RPO drives backup frequency; RTO drives DR architecture
Near-zero RPO requires real-time replication. Near-zero RTO requires hot standby with automatic failover — both are measured in time but measure different things.
Synchronous replication
Transaction is confirmed on both primary and standby before returning success — zero data loss (RPO=0) but adds latency to every write.
Asynchronous replication
Transactions commit on the primary before being sent to the standby — lower latency but risks some data loss if primary fails before replication completes.
Log shipping
Periodically sends transaction log backups to a standby server on a schedule — has built-in delay, typically requires manual failover, data loss equals shipping interval.
Database mirroring
Maintains a synchronized copy on a mirror server — can be synchronous (zero data loss) with automatic failover when a witness server is configured.
Failover vs Failback
Failover switches operations to the standby when the primary fails.
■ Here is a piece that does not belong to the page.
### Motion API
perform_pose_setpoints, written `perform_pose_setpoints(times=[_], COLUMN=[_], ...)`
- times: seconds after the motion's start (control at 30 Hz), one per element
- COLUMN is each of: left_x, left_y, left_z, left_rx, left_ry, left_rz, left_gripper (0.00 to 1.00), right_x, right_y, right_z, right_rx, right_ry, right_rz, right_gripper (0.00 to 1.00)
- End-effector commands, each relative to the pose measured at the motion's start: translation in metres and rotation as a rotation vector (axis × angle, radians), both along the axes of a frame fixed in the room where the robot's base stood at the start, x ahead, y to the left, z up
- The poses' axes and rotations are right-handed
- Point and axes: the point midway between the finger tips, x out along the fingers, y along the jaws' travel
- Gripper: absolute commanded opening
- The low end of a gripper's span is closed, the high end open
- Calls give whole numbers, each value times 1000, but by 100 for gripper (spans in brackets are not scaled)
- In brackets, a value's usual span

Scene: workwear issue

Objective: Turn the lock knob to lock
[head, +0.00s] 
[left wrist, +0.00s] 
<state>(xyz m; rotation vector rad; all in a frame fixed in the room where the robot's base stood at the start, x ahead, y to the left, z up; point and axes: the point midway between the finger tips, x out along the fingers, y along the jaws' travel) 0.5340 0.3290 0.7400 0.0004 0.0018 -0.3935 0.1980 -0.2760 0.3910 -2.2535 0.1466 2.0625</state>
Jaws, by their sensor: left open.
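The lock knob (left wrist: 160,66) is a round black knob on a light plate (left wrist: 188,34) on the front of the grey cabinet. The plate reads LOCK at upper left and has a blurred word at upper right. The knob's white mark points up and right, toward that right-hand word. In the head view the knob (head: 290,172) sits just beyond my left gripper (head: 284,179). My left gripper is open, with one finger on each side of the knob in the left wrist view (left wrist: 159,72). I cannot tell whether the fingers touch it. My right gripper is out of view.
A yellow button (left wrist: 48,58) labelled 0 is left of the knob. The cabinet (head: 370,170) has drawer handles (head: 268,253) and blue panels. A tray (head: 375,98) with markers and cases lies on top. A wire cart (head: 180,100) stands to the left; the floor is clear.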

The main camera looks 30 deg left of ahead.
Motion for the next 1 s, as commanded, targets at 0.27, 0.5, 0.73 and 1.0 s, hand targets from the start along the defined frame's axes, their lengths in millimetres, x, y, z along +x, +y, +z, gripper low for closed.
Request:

Failback returns operations to the primary after it is repaired — both must be planned and tested.

Business Continuity — DR Documentation and Physical Security

Disaster Recovery (DR) Manual
Step-by-step procedures for recovering the database after a failure event — must be tested, updated after every schema or infrastructure change, and stored off-site.
Continuity of Operations Plan (COOP)
Documents how essential database services continue during and after a disruption — broader than a DR manual, covering staffing, communication, and alternate sites.
Build documentation
Records the exact steps, configurations, and scripts needed to rebuild the database environment from scratch — critical when the primary and standby are both lost.
Physical security controls
Badge access, biometric locks, surveillance cameras, fire suppression, and environmental controls (cooling, humidity) protect the physical infrastructure hosting the database — a tested Domain 4 topic.
Data retention policy
Defines how long backup copies and database records are retained before deletion or archival — driven by regulatory requirements (GDPR, PCI DSS) and business needs.